__What is being asked__. Below are some entries. Transcribe the lines from the one holding "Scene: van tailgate" to the one holding "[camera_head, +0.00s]", inclusive, but not the pictures among them.

__Records supplied__.
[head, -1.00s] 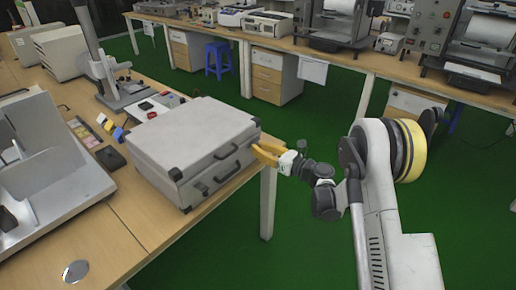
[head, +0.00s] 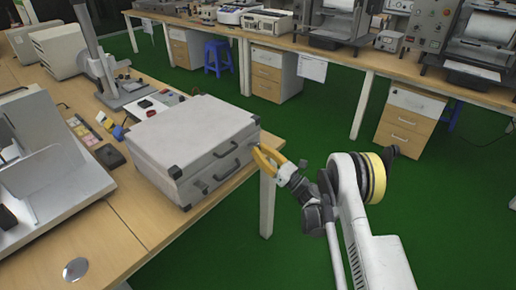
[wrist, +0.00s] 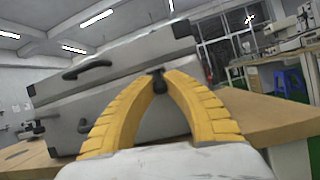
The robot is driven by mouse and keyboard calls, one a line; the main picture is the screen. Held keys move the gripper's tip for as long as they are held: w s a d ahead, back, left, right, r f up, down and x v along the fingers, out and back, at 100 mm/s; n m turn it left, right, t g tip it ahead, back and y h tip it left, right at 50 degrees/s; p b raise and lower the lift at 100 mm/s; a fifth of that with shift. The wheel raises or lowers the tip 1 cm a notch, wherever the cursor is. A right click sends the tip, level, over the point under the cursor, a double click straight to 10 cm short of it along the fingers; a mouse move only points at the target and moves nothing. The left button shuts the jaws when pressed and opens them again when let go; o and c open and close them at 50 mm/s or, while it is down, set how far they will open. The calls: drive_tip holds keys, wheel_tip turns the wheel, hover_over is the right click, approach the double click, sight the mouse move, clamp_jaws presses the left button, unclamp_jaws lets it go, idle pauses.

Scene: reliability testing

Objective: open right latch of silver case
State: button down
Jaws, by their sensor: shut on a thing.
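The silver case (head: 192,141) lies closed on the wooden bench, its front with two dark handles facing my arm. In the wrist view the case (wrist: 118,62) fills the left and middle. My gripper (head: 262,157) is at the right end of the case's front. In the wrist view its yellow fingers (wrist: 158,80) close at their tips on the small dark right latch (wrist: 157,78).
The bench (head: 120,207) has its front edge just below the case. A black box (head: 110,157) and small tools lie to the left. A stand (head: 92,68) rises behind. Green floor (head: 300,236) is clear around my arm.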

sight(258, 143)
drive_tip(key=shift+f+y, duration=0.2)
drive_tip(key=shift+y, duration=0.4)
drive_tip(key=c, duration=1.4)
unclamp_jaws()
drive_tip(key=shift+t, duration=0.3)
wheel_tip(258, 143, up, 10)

==

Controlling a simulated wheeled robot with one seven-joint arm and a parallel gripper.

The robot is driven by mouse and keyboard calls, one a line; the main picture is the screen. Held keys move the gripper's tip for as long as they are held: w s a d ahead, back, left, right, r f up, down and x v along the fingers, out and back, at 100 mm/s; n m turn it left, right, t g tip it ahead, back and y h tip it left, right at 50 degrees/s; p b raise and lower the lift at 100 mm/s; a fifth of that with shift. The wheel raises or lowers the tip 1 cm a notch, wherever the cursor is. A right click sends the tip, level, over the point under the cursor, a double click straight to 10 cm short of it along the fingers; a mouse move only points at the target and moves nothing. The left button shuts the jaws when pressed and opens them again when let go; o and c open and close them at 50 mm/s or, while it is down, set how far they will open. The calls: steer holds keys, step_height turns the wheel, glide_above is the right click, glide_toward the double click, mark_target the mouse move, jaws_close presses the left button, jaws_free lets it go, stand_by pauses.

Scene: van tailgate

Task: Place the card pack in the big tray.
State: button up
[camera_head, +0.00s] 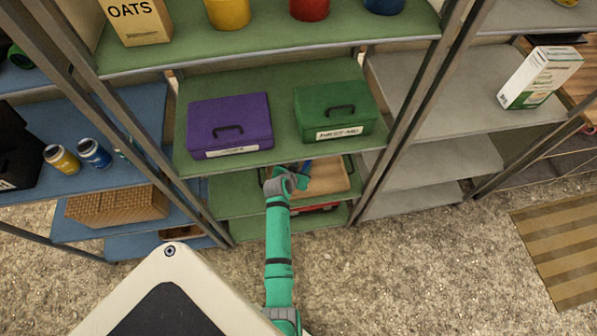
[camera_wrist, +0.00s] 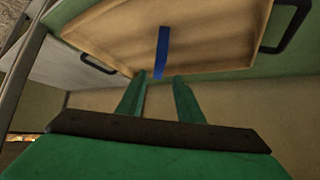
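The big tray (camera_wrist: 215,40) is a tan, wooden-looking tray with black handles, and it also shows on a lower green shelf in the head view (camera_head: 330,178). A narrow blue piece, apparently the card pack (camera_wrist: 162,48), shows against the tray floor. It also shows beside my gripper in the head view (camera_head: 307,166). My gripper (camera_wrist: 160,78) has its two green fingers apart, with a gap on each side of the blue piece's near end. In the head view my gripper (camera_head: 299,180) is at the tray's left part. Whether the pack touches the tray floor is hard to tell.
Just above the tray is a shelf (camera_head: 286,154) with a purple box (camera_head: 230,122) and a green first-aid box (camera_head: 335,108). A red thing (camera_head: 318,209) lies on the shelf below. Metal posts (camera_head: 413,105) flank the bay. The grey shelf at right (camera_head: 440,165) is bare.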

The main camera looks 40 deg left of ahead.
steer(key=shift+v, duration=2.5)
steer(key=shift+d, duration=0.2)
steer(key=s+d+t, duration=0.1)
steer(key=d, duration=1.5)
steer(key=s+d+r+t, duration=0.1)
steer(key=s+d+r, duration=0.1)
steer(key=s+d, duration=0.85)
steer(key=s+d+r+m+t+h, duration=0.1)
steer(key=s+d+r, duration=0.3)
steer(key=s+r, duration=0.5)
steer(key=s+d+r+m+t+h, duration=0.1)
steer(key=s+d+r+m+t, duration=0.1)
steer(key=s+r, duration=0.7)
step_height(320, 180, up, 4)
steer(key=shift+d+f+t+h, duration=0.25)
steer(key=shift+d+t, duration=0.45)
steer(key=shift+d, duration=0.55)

__Result below__.
Scene: van tailgate

Task: Place the card pack in the big tray.
State: button up
[camera_head, +0.00s] 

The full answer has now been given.